0

I've created a heat map in ggplot and I'm using a default red to white scale_fill_gradient. When I plot the gradient however, it appears to have an orange tint. I was wondering if there was a way to edit how ggplot calculates the gradient so that I get pink intermediates so that it matches the other figures I'm making. Related to this graph, though I can post separately, I want to make my NA values have a striped pattern (rather than grey fill). I haven't found a way to do that in ggplot.
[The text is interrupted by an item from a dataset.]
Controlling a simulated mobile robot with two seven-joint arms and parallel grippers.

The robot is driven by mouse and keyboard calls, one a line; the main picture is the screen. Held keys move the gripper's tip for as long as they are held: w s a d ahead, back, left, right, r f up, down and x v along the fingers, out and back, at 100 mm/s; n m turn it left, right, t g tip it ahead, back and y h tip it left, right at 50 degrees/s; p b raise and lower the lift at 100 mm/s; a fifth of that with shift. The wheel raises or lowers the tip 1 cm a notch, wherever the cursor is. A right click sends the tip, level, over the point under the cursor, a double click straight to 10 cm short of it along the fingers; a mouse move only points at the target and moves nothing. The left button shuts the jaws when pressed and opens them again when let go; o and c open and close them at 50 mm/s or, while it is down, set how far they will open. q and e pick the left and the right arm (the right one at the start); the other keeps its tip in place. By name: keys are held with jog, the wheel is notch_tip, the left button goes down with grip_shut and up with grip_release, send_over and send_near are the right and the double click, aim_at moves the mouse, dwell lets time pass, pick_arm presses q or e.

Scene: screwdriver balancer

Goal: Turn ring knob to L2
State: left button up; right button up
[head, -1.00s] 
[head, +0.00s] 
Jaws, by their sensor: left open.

    p <- ggplot(heat.data, aes(x = MutResFac, y = mutAA, fill = disruption)) +
            geom_tile(color="grey50") +
            scale_fill_gradient(name = "Disruption", limits = c(0,3),
                                 labels = c("WT-like", "Mild", "Moderate", "Severe"),
                                 low = "#FFFFFF", high = "#FF0000",
                                 guide = "legend") +
            theme(axis.text.x = element_text(size = 25, hjust = 1), 
                  text = element_text(size = 25), 
                  plot.title = element_text(hjust = 0.5)) + 
            coord_fixed() +
            labs(x = "Position", y = "Mutant Amino Acid") +
            ggtitle(title) + 
            scale_x_discrete(labels = wildTypeSeqLabels) 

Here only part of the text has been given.